Path on campus

Treating College as a Verb

Dr. Karl Kelley and Bri McAloon

Dr. Kelley, why did you choose to be a faculty member at North Central?

I remember coming to North Central, and from the moment I arrived, each interaction I had made me feel like this was the place where I could live my life, and have a happy and successful career. I get to work with some of the most interesting people in the world. I can walk down the hall and talk with Dr. Chambers about the things she’s doing in her sleep lab.I can talk to Dr. Gill about her research on understanding opioid pathways in the brain. My colleagues and students are doing so many interesting things. The ideas and perspectives of my students change me; their experiences affect me every day.

Dr. Kelley in his office with students

Dr. Kelley, as a professor for over 30 years, what inspires you to do what you do every day?

My students inspire me; they challenge me to think in different ways. I get excited about helping students achieve their goals. I try to show them this experience has meaning for them not just inside the classroom, but beyond. I try to teach them that there are things they can do with this education that can help make the world a better place. I try to give them opportunities to get involved in research. North Central values and supports faculty working with students. I’ve traveled around the country with students who have helped me on projects. I have presented internationally with my students in Dublin and Athens. I find it inspirational that a lot of my students are out in the world doing amazing things.


Bri, having worked with Dr. Kelley for a few years now, what does his mentorship mean to you?

It’s meant a lot to have Dr. Kelley as a mentor. It’s amazing to have somebody close to you who sees the effort that you’re putting in and is constantly giving you more opportunities. I share my goals with Dr. Kelley and I know he is as invested in my future as I am. What’s unique about North Central is that the support and investment is genuine; it’s not an obligation. The faculty are involved in your success because they’re passionate about it. Through this journey,I never felt alone. My mentorship with Dr. Kelley has comforted me and propelled me so much further. Feeling that support gives you the confidence to try new things.


Bri, how have you grown as a person during your time at North Central?

I have less anxiety about figuring everything out. Asa student, you feel like you don’t have much time, and college moves fast. Conversations with my academic advisor and Dr. Kelley have taught me to slow down, enjoy the moments, and choose carefully where to place my effort. I learned to look at the important things in my life and ask how much of a difference they make. Just because something’s “important” doesn’t mean that it’s meaningful. Everything feels so important like it’s going to affect the rest of your life, but it’s all about trusting yourself and making sure you believe in what you’re doing. I’ve learned to “find my why”—to seek out experiences and opportunities that make me self-reflect and challenge my beliefs.

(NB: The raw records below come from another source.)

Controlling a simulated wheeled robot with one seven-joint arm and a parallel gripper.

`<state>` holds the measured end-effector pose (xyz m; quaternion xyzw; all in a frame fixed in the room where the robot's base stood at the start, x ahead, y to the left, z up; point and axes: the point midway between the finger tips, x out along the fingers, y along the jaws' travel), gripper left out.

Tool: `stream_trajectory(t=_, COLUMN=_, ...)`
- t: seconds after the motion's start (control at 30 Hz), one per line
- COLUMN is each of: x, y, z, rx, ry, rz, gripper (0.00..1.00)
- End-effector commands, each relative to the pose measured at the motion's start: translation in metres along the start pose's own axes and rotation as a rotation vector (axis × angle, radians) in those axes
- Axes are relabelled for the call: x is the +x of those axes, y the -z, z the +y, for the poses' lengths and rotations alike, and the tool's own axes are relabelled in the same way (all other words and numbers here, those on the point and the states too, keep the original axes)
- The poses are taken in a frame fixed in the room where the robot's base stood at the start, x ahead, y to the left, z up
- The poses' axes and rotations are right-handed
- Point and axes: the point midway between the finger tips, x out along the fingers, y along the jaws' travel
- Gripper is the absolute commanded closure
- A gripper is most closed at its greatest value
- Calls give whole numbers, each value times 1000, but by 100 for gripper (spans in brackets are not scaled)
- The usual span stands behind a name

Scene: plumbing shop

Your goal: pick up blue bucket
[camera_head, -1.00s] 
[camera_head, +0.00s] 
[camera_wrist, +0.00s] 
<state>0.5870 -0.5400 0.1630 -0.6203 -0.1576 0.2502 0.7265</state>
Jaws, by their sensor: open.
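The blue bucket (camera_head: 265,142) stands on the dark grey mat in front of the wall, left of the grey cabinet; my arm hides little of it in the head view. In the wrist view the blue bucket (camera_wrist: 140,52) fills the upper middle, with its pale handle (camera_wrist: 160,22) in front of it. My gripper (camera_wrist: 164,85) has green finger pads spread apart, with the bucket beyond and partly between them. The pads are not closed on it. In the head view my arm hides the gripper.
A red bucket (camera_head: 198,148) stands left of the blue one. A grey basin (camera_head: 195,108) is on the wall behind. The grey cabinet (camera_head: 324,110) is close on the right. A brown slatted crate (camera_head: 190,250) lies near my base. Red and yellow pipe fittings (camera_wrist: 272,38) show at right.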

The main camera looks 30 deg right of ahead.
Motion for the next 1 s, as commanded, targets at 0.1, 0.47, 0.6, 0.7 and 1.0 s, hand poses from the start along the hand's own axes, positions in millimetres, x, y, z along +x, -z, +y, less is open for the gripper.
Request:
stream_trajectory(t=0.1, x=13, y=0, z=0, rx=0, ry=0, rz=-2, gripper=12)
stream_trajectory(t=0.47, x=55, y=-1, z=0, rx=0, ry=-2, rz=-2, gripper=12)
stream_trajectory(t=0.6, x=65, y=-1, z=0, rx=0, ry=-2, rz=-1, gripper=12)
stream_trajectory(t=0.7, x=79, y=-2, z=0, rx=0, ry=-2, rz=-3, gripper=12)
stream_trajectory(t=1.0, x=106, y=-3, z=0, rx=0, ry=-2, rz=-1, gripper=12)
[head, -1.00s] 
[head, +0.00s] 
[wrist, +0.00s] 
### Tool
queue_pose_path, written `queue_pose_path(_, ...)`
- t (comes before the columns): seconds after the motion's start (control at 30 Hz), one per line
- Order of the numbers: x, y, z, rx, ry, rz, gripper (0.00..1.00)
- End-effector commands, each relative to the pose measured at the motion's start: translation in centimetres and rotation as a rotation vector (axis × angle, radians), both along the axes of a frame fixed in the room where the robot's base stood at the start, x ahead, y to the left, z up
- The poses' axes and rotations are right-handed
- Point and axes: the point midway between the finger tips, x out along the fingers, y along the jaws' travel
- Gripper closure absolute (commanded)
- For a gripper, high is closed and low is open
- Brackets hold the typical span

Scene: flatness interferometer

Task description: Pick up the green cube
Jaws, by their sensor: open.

Dr. Kelley, you’ve had to the opportunity to meet an incredible number of students in your tenure—what is your advice for students just starting their college experience?

I tell all my students to think of college as a verb. If you think about college as a verb—something that you do, rather than something that is done unto you—it changes your perspective. Rather than just sitting there waiting to learn you must reach out. You’re going to find people who want to work with you. But part of it must come from you.